**GIVEN INSTRUCTION**
Give the listing again exactly, omitting its images.

**DATASET EXCERPT**
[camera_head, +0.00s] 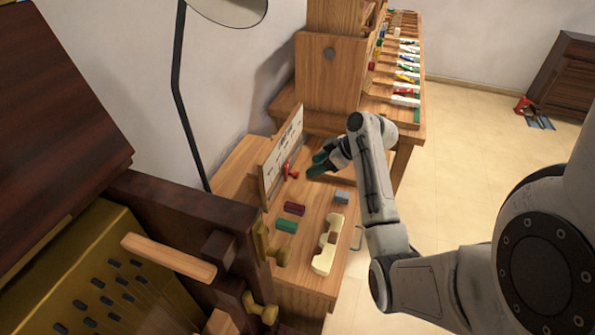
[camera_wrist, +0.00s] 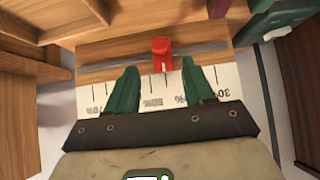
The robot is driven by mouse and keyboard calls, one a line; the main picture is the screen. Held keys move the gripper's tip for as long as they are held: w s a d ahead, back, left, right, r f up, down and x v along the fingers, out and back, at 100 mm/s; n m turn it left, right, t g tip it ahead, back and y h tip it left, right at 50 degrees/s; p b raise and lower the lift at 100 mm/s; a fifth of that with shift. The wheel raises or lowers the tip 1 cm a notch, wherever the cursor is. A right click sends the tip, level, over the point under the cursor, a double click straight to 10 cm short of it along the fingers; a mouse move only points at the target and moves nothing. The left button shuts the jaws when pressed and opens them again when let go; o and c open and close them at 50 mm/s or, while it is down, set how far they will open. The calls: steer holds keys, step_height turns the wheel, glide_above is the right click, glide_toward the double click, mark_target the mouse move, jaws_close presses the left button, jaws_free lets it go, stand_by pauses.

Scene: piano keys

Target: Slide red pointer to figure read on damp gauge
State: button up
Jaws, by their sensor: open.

**RESULT OF THE TASK**
[camera_head, +0.00s] 
[camera_wrist, +0.00s] 
The robot is driven by mouse and keyboard calls, one a line; the main picture is the screen. Held keys move the gripper's tip for as long as they are held: w s a d ahead, back, left, right, r f up, down and x v along the fingers, out and back, at 100 mm/s; n m turn it left, right, t g tip it ahead, back and y h tip it left, right at 50 degrees/s; p b raise and lower the lift at 100 mm/s; a fifth of that with shift. The wheel raises or lowers the tip 1 cm a notch, wherever the cursor is. A right click sends the tip, level, over the point under the cursor, a double click straight to 10 cm short of it along the fingers; a mouse move only points at the target and moves nothing. The left button shuts the jaws when pressed and opens them again when let go; o and c open and close them at 50 mm/s or, while it is down, set how far they will open. The calls: steer holds keys, step_height turns the wheel, glide_above is the right click, glide_toward the double click, mark_target the mouse move, jaws_close presses the left button, jaws_free lets it go, stand_by pauses.

Scene: piano keys

Target: Slide red pointer to figure read on damp gauge
State: button up
Jaws, by their sensor: open.

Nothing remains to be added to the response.